X
Business

​Revenue up 2,000 percent in five years? The Czech tech startup that's growing like crazy

Simplity founder and CEO Petr Mahdalicek explains what his company, a Czech data-analysis outfit, has been up to and why it sees Silicon Valley in its future.
Written by Michiel van Blommestein, Contributor
petr-mahdalicek.jpg

Simplity chief Petr Mahdalicek: "I saw way too many data projects end unsuccessfully. The lifecycle was longer than expected and the costs were at least twice as high as projected."

Image: Simplity

Central and Eastern Europe's IT markets are comparatively young. But that immaturity does not preclude some of the indigenous companies for achieving remarkable and sustained growth over the years.

Racking up revenue growth of almost 2,000 percent in the past five years, Czech data-analysis startup Simplity topped last year's Technology Fast50, the list of the fastest-growing tech companies in the region.

Since the company was only founded in 2010 and Deloitte just looked at the growth from 2011 to 2014, it is not surprising that the Prague- and Vienna-based company is a newcomer to the list.

The main thing that sets the company apart from its cousins in Central Europe is its decision to go international from its founding, Petr Mahdalicek, the company's founder and CEO explains.

"In three years, we gained customers in online bank Raiffeisen and T-Mobile," he says. "We now have projects running from Moscow to Dublin."

Simplity deals in data but not exactly in the big-data sense.

"Sure, there was talk of big data, but rather than using the buzzword, customers were just talking about large amounts of data," Mahdalicek, who has worked for Oracle and Accenture in the past, says.

He and his colleagues at Simplity looked at the more traditional fields of data warehousing and business intelligence and decided to merge IT and business consulting into one process. That move is less obvious than it sounds, according to Mahdalicek.

"I decided to start Simplity because I saw way too many data projects end unsuccessfully," he says. "The lifecycle was longer than expected and the costs were at least twice as high as projected. I thought I could solve those problems."

Simplity was built on a model, which was first used by Teradata, which he calls business-information modelling, or BIM, which according to Mahdalicek translates business requirements into IT processes on the fly.

"I saw an early version in use at Teradata, but they didn't want to develop it further," he explains. "I convinced some people from Teradata to work with me, so that's where it comes from," he says.

"Around 70 percent of failures are because they turn out to be business projects driven by IT. For the business side, the project requirements appear to be clear. However, it's far from clear for IT if it's not documented properly. You can't expect that IT will just give you your solution based on guesswork.

"IT understands the consequences, and they understand how to carry out big projects. But they cannot be the driver. If IT needs, say, 10,000 man-days, then the business should invest at least the same amount of time in supporting the program. The means and the goal are often confused."

So the first tool Simplity designed was specifically aimed at bridging the divide between IT and business.
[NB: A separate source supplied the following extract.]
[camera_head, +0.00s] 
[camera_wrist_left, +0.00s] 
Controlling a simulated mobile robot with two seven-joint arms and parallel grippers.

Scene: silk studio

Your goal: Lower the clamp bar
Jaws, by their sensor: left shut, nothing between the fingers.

"Usually, the project uses different products for business and IT. IT likes to use tools like Power Designer or Enterprise Architect. But these are too complicated for business people," he says.

"They prefer process-oriented tools, but IT does not like them because they are not specific enough. However, both groups are working with the same data. Only the view differs. So we brought two different views to the same application."

Another common issue, Mahdalicek says, is what he calls lack of harmonization of the data.

"When you have dozens of people of different departments in a project, you usually divide them into several groups", he says. "I've seen IT building not one system, but several systems within that system as several requests are duplicated."

At banks, for example, different departments often ask for the same functionality, but call it by different name. "Or they call it by the same name, but mean different things."

Now, Simplity offers a whole suite of products that are becoming popular among financial institutions in Europe and which are resulting in impressive growth.

"We plan to open an office in Silicon Valley this year," he says.

It is a choice he made mainly because specific challenges of the Central European market to do with business costs and opportunities are already becoming an issue.

"When I founded the company in 2010, it was not so hard to get good resources, including people, and get them cheaply," he said.

"If you bought them in Eastern Europe and sold them in Western Europe, you earned money. The problem right now, and all EU countries have this, is how we will manage human resources in the future.

"The salaries are growing dramatically and are very high everywhere. Large international players have opened offices here, almost every month. Especially in the Czech Republic, as the country has the second lowest unemployment index in the whole EU."

Salaries in IT have already passed twice the national average, and often come closer to three times the average.

"Local clients are not willing to pay what they paid five or 10 years ago. So on the one hand, the salaries are growing, while customers are demanding lower prices. That is why we are looking for new markets, including the US."